→ **Request**: Write out again the entries from the first line to the line that includes "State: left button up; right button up", keeping both of those lines.

→ **Records for this exercise**:
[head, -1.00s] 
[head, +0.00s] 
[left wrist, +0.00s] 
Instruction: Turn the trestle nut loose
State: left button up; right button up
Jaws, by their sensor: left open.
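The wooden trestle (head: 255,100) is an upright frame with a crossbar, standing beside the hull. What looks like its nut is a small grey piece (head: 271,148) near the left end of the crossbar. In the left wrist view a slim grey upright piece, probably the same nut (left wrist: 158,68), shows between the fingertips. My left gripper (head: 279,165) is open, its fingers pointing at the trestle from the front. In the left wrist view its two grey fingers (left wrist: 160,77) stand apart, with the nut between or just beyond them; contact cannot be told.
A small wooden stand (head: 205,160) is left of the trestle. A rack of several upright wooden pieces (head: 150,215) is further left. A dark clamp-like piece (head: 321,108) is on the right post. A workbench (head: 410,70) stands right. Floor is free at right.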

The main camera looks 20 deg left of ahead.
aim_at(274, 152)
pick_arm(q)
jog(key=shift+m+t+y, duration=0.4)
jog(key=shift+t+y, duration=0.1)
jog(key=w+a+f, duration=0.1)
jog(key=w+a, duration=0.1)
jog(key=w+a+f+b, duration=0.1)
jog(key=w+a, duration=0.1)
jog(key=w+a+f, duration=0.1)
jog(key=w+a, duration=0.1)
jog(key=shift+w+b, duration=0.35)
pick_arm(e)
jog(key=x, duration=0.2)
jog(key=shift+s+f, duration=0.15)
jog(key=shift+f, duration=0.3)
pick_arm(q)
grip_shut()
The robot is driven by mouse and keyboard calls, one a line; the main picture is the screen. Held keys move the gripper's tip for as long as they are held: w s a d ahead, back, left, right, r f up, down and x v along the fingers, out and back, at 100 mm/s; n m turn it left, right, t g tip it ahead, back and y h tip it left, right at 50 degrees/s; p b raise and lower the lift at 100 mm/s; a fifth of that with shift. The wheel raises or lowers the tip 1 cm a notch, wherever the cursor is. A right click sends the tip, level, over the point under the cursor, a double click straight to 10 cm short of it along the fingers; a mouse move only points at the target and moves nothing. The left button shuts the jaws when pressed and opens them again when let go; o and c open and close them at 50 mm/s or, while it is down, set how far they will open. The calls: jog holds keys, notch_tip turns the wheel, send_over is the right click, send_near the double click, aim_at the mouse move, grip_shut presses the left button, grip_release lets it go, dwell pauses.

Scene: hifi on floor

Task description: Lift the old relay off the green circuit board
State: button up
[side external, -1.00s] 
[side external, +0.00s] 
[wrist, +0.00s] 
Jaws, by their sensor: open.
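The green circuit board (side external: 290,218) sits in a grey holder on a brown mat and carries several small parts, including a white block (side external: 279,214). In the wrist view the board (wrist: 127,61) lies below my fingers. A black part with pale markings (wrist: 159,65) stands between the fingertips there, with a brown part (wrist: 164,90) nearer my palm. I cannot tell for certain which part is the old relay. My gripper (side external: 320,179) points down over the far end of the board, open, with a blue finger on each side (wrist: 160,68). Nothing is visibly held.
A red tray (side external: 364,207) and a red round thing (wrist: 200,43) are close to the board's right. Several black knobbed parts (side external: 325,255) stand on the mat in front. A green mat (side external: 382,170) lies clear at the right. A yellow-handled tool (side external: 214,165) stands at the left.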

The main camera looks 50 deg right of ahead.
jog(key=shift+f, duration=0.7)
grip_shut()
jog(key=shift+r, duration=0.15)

→ **The completed task**:
[head, -1.00s] 
[head, +0.00s] 
[left wrist, +0.00s] 
Instruction: Turn the trestle nut loose
State: left button up; right button up

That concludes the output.